Il semble que Mallarmé ait écrit non pour des lecteurs, mais pour un lecteur abstrait, qui lui ressemblait comme un frère. Il lui eût suffi que tout son public littéraire tînt, le mardi, dans son salon. Mais le tabac encore n’était-il pas là pour l’en séparer par la fumée, pour mettre autour de lui une atmosphère de distance où il restait seul avec ce lecteur, le confrontant, avec ironie peut-être, à quelques visages[1] ?

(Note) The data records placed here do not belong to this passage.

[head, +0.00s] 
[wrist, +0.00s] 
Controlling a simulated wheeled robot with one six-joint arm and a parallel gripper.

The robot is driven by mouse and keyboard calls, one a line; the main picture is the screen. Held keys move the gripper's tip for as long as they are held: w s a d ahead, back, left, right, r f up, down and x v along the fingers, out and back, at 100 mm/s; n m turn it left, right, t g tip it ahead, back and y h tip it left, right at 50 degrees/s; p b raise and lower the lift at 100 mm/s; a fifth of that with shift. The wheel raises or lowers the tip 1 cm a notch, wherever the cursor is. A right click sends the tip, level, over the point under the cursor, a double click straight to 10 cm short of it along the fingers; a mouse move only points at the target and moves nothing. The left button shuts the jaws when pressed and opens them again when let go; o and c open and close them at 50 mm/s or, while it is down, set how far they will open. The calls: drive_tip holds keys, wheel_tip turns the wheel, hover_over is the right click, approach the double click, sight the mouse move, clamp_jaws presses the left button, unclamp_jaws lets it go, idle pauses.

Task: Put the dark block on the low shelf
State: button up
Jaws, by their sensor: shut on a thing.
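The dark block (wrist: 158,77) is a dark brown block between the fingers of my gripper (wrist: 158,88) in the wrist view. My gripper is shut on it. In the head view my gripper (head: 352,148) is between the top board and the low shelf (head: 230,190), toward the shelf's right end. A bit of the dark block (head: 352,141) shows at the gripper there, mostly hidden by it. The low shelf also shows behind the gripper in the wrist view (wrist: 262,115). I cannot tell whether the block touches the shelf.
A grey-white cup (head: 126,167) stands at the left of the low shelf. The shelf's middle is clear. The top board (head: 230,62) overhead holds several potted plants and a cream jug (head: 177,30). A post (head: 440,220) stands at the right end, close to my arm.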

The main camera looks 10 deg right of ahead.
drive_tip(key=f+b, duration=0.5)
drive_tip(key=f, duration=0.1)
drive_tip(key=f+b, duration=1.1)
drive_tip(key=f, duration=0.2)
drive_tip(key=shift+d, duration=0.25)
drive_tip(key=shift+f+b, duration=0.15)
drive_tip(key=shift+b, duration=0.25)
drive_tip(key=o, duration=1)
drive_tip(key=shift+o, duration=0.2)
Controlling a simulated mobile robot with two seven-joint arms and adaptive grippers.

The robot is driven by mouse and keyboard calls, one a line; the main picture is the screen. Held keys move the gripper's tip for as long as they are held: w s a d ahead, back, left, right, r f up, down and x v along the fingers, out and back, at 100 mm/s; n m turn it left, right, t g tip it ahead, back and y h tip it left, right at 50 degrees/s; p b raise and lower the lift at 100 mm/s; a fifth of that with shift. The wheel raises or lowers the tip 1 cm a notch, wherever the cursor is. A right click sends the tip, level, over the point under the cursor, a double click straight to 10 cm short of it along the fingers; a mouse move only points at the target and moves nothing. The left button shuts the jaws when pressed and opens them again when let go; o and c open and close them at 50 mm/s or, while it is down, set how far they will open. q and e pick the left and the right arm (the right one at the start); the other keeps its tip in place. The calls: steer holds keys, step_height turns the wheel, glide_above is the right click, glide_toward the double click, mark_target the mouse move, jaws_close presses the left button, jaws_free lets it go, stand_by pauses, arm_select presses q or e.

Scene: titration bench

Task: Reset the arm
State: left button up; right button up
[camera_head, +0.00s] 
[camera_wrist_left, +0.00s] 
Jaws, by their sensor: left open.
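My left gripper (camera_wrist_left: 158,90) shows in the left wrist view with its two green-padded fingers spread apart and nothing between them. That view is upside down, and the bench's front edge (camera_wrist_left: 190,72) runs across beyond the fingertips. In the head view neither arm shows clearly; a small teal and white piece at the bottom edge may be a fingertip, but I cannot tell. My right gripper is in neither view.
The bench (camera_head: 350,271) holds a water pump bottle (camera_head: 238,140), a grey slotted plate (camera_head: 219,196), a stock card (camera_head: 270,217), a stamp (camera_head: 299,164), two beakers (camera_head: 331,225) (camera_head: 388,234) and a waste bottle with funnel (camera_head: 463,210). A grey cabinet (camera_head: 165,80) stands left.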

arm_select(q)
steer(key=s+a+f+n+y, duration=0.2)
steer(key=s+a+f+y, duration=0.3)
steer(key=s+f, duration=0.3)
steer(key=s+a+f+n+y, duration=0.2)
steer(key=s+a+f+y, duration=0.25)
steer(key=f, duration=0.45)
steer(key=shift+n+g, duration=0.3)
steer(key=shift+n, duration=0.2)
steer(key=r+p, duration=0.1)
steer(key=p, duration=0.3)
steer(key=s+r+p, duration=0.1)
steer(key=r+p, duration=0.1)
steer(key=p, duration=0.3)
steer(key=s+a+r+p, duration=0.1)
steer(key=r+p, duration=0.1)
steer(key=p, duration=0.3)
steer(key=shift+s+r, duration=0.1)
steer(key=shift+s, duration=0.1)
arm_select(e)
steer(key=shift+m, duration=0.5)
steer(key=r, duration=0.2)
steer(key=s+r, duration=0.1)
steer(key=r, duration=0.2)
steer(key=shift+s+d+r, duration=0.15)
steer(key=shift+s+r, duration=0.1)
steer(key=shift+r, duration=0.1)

Ce lecteur qui lui suffisait, et qui peut-être ne pouvait se réaliser sans se détruire, il lui plaisait que ce fût une lectrice, celle avec qui, dans les causeries de la Dernière Mode, il essayait déjà de s’entretenir.

Nous fûmes deux, je le maintiens.

Est-ce contre autrui ? Je crois bien qu’il le maintient contre lui-même, contre le doute qui déniait l’intelligence à l’aimée.

  1. Cette phrase de Bernard Lazare est certainement erronée. « Que sans avoir entendu Stéphane Mallarmé exposer la glose de l’Après-Midi d’un Faune ou de la Prose pour des Esseintes, on en puisse pénétrer les infinis détails, les mille sens cachés et superposés, cela est peu probable et ce sont là des joies réservées aux seuls initiés. » (Figures contemporaines, p. 248). L’auteur a d’ailleurs soin de ne pas dire formellement s’il fut un de ces « initiés ». En réalité, jamais Mallarmé ne donna une glose d’un de ses poèmes, « ennemi évident, m’écrit M. Paul Valéry, qu’il était de toute explication ; sensible à l’ombre même d’un pédant ».